Not wanting to be left behind again, this year I went with them and, with a few other kiting friends, we rented a house with internet (but no cell coverage) so I could work part time from Costa Rica but hang out with them in the evening.
Wanting to keep up with my swimming every day, I found a cove to swim across and get my mile in - until the day I misjudged the pull of the tide and had trouble getting back in. Sebastian asked me what I would have done if I had not been able to get back - I told him I would have had a Mai Tai in Tahiti!
Every evening our rag tag band met up at the top of our hill to celebrate the sunset. Recreo is a collection of houses on a hill up a winding dirt road that advertises a "Mountaintop Cantina" on the sign at the bottom.
So the first day I went looking for some semblance of civilization and, thinking there might be a bar at the top, took a golf cart up to explore. The joke was on me. What is at the top is two high wooden cocktail tables and 6 stools. Nothing else except wind. But it is an invitation to sit, drink and contemplate the beauty, which is exactly what we did every evening. And then, once the sun went down, we rolled down the hill and drove the half mile of dirt road to go to "Bob's" for dinner. I think I had fried fish, beans and rice every day.
One day mid week everyone took a break from kiting and we headed down the Pan American Highway (that's the big road: one lane each direction, lots of trucks, people and dogs, only one traffic light in the Guanacoste province) to explore the Monte Verde rain forest. Little did we know it was going to take us 4 hours each way, 2 of which were on brutal dirt roads.
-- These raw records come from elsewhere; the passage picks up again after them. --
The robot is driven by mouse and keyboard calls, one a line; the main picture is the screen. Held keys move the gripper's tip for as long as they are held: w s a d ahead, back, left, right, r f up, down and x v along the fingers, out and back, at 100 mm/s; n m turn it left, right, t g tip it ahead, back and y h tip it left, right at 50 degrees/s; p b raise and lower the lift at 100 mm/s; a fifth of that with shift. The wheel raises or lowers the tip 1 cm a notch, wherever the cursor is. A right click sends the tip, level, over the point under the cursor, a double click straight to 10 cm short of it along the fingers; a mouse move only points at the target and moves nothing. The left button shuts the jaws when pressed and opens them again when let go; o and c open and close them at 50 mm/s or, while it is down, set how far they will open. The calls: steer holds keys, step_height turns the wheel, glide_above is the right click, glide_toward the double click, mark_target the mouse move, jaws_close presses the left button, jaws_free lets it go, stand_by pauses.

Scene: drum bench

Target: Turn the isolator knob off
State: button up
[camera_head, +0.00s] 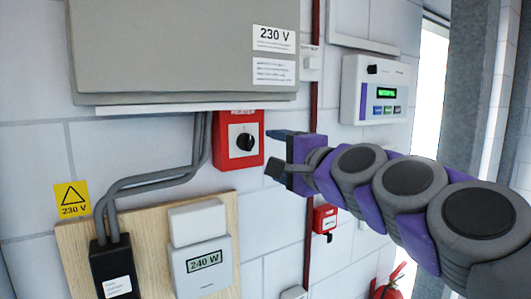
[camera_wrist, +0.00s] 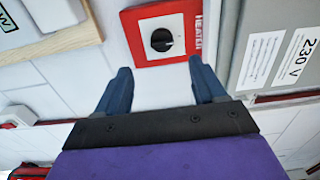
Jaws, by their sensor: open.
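The isolator knob (camera_head: 245,141) is a round black knob on a red box (camera_head: 222,150) with a pale face, mounted on the wall below a grey cabinet. The knob also shows in the wrist view (camera_wrist: 161,40), top centre, with the label HEATER beside it. A white mark shows on the knob. My gripper (camera_head: 272,152) is just right of the red box in the head view. In the wrist view my gripper (camera_wrist: 160,68) is open and empty, its two blue fingers apart. The knob lies beyond the fingertips, between their lines, and is not touched.
The grey 230 V cabinet (camera_head: 170,45) overhangs the red box. Grey cables (camera_head: 150,180) run down its left side. A wooden board (camera_head: 246,235) with a 240 W meter (camera_head: 203,262) is below. A small red box (camera_head: 325,218) and a white control panel (camera_head: 375,90) are to the right.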

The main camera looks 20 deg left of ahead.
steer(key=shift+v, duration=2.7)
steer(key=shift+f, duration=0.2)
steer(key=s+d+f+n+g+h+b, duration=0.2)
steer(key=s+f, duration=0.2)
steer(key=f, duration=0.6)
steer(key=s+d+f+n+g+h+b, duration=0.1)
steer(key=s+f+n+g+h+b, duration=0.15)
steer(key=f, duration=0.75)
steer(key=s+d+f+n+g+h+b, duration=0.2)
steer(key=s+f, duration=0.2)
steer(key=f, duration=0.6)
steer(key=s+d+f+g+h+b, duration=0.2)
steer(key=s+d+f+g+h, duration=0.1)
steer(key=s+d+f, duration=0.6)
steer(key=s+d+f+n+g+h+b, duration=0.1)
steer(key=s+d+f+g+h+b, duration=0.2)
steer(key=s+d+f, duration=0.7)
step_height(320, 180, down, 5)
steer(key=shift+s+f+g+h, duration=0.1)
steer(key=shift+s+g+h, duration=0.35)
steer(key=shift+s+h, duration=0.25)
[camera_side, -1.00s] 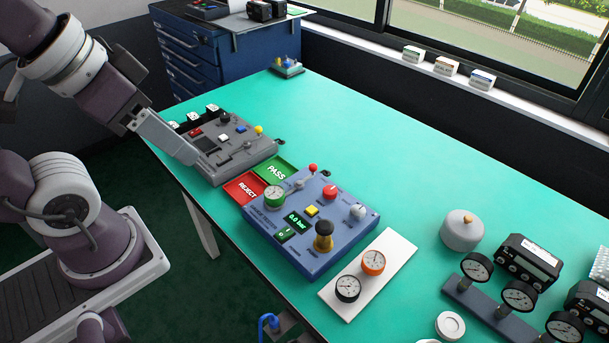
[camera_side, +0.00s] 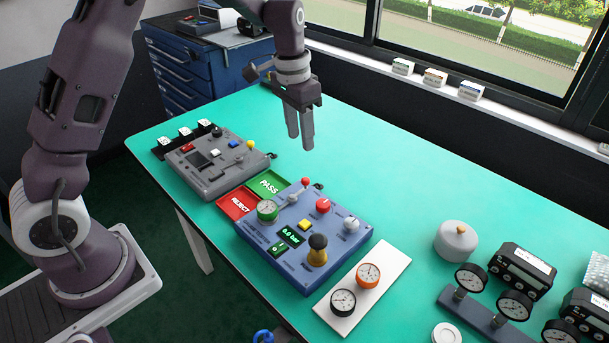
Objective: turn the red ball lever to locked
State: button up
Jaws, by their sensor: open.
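The red ball lever (camera_side: 305,183) stands at the back edge of the blue tester box (camera_side: 340,256). Its small red ball tops a short arm that leans up and to the right from a pale pivot. My gripper (camera_side: 301,141) hangs above and behind the box with its fingers pointing down. It is open and empty, apart from the lever, which lies just below it in the picture. The labels around the lever are too small to read.
On the box, a red knob (camera_side: 323,205), a yellow button (camera_side: 304,225) and a gauge (camera_side: 267,210) sit near the lever. A grey box (camera_side: 215,175) and PASS (camera_side: 268,184) and REJECT (camera_side: 237,204) trays are to the left. The table (camera_side: 390,190) behind is clear.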

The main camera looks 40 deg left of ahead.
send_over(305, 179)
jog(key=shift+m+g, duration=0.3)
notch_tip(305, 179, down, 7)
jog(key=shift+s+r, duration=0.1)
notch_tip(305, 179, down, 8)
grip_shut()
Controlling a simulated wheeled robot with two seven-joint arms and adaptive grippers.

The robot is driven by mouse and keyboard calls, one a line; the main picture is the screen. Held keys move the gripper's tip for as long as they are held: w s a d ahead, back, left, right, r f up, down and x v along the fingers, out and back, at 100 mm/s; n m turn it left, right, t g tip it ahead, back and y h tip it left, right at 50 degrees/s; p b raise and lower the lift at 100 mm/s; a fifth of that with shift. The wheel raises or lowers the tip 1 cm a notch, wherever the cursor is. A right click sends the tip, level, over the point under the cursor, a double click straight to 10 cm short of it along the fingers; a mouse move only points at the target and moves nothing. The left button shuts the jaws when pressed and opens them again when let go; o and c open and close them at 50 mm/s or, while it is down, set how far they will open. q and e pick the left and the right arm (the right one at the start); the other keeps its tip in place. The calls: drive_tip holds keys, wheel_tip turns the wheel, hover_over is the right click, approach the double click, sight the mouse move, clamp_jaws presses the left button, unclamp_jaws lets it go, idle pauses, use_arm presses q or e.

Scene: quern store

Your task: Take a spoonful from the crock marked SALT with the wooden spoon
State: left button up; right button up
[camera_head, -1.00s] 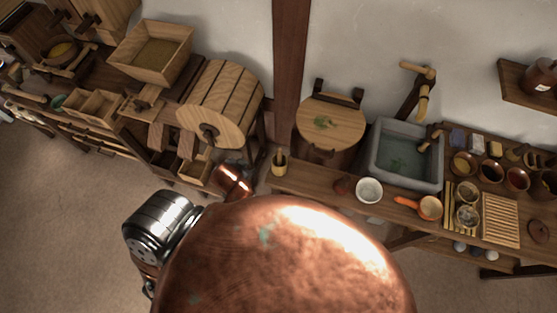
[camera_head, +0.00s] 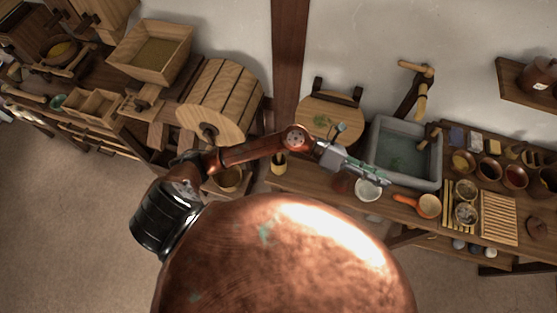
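My left arm reaches in from the left, and my left gripper (camera_head: 372,174) is over the worktable, in front of the white bowl's back edge and the stone sink's left corner. It is too small to tell if its fingers are open or shut, and I see nothing clearly held. A brown crock (camera_head: 541,73) with a small pale label stands on the wall shelf at the upper right; I cannot read the label. I cannot make out a crock marked SALT or the wooden spoon for certain. My right gripper is not in view.
The worktable (camera_head: 318,186) holds a white bowl (camera_head: 368,192), an orange pan (camera_head: 428,205), several small bowls and a slatted board (camera_head: 499,219). A grey stone sink (camera_head: 377,150) is set behind. A wooden cup (camera_head: 278,164) stands at the left end. Open floor lies at lower left.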

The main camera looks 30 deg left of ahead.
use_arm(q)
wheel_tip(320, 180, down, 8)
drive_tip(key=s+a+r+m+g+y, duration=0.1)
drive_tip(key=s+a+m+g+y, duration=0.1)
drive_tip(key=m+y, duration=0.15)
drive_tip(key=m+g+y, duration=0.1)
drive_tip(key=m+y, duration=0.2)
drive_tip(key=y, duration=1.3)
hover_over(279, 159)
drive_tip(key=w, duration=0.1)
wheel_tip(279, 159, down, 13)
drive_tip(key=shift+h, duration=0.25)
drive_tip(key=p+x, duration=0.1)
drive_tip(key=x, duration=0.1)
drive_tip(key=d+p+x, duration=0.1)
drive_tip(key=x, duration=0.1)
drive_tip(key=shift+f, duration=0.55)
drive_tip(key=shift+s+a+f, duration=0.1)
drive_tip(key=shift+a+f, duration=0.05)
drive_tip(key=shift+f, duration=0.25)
Climbing up to the continental divide, winding though steep river canyons until we found the bustling touristy town at the mouth of Monte Verde - and ice cream. The beauty is extraordinary and so it was worth it, but next time I'll stay a few days there.
My boys were of course chasing adrenalin and zip lining on the longest zip line in the world - 1km long and 500 feet up. I had to choose between that and trying out my new camera with one of our friends - who also had a new camera to play with - and just this once the cameras won but next time I want to zip.
And several days later, on our way to the airport, Bret, Sebastian and I decided to get wet on the Upper Rio Tenorio. We drove South and met up with our guides at the Rincon Corobici Restaurant in Canas. More dirt roads to get to the head of the section of the river we were rafting, the requisite safety briefing, and then it was white knuckles interspersed with monkeys, toucans, butterflies and glorious flora and fauna for two and a half hours.